Consider the following piece of code. It is a block of code for a model that we will use in this article to demonstrate the use case of select_related and prefetch_related methods.
class Plan(models.Model):
"""user plan subscriptions"""
class Packages(models.TextChoices):
NOVICE = "novice", "Novice"
ELITE = "elite", "Elite" # lowercase, check celery task
package = models.CharField(verbose_name="plan", max_length=10, choices=Packages.choices,
default=None) # Novice, Elite, Legendary
level = models.PositiveIntegerField(default=1)
link = models.URLField(verbose_name="link", unique=True, editable=False, null=True)
commission = models.DecimalField(decimal_places=2, max_digits=10, editable=False, default=0.00)
referals = models.ManyToManyField("Account", related_name="invites")
is_paid = models.BooleanField(verbose_name="account validity", default=True, blank=True)
def __str__(self):
return self.package
class Account(models.Model):
"""Registered user accounts"""
user = models.OneToOneField(User, on_delete=models.CASCADE, related_name="account")
plan = models.ManyToManyField(Plan, related_name="subscription", blank=True)
def __str__(self):
return f"{self.user.username}'s account"
class Blog(models.Model):
"""Blog model"""
account = models.ForeignKey(Account, on_delete=models.SET_NULL, null=True, blank=True)
title = models.CharField(max_length=200)
slug = models.SlugField()
content = models.TextField()
created_at = models.DateTimeField(auto_now=True)
def __str__(self):
return self.title
Django keeps a cache of each query result in the QuerySet’s cache the first time it is evaluated and in subsequent evaluations of the QuerySet it will reuse the cached results however, it is also important to note that not all evaluated queries are cached.
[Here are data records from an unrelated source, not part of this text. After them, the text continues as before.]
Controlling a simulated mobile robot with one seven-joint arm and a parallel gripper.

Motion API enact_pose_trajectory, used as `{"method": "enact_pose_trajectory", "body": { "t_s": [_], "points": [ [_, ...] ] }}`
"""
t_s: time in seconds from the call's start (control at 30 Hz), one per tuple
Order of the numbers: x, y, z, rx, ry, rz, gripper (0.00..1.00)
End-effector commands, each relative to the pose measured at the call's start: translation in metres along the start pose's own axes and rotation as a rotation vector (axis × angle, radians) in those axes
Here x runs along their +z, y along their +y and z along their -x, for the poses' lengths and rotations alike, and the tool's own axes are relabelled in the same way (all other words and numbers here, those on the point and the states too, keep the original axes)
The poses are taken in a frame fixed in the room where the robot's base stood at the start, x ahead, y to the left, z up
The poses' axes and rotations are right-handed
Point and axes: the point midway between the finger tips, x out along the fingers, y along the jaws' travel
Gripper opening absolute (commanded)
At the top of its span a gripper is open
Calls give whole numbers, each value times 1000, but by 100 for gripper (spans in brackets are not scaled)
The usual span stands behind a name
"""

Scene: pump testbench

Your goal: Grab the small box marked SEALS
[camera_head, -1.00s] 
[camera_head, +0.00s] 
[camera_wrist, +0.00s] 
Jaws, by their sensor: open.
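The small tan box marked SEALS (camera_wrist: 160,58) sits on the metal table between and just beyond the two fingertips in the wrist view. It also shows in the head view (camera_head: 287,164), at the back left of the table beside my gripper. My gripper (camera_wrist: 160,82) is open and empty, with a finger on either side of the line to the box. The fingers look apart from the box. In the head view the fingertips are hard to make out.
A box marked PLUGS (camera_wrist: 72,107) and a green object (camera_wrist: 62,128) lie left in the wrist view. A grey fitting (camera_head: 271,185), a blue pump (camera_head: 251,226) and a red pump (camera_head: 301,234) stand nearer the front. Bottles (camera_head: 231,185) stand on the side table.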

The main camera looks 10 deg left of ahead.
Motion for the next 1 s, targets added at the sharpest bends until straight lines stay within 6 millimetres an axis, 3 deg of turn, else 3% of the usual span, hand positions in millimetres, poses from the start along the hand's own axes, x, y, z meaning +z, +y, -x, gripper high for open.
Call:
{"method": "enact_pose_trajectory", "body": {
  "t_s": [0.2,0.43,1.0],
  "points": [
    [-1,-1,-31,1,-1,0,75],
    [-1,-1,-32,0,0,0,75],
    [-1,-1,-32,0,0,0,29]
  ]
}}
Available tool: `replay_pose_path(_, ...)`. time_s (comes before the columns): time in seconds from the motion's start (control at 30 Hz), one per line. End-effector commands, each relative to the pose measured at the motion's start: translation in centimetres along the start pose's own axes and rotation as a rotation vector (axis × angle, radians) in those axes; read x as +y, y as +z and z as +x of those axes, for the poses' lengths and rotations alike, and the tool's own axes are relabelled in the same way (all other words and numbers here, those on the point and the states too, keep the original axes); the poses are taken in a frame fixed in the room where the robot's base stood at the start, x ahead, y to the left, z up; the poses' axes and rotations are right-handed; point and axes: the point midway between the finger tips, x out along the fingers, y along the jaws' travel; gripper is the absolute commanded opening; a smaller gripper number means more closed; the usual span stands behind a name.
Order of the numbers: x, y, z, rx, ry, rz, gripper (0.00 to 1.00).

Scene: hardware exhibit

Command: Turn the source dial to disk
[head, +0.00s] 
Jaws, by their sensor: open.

From the code snippet above let's consider the following query
# hits the database
blog = Blog.objects.get(id=1)
# hits the database to retreive the related account
print(blog.account)
# hits the database to get all Blog objects
queryset = Blog.objects.all()
# iterating the queryset
for qs in queryset:
print(qs.account) # hits the database to retreive all related accounts
When iterating through a Blog QuerySet, Django performs two queries to retrieve related objects. It is possible to reduce the number of database hits by using select_related and prefetch_related methods.
- Select_related(*fields)
This method returns a QuerySet that will “follow” foreign-key relationships, selecting additional related-object data when it executes its query. This is a performance booster that results in a single more complex query but later use of foreign-key or one-to-one relationships won’t require additional database hits. We can optimize the above queries and reduce the number of database hits by introducing the select_related method. It takes a string of the related field attributes. In our case, the relationship is established at the Blog’s account model attribute which is a foreign-key relationship.
# example 1
blogs = Blogs.objects.select_related("account")
for blog in blogs:
print(blog.account)
# example 2
blog = Blogs.objects.select_related("account__user").get(id=1)
print(blog.account)
print(blog.user)
# example 3
account = Account.objects.select_related("user").get(id=1)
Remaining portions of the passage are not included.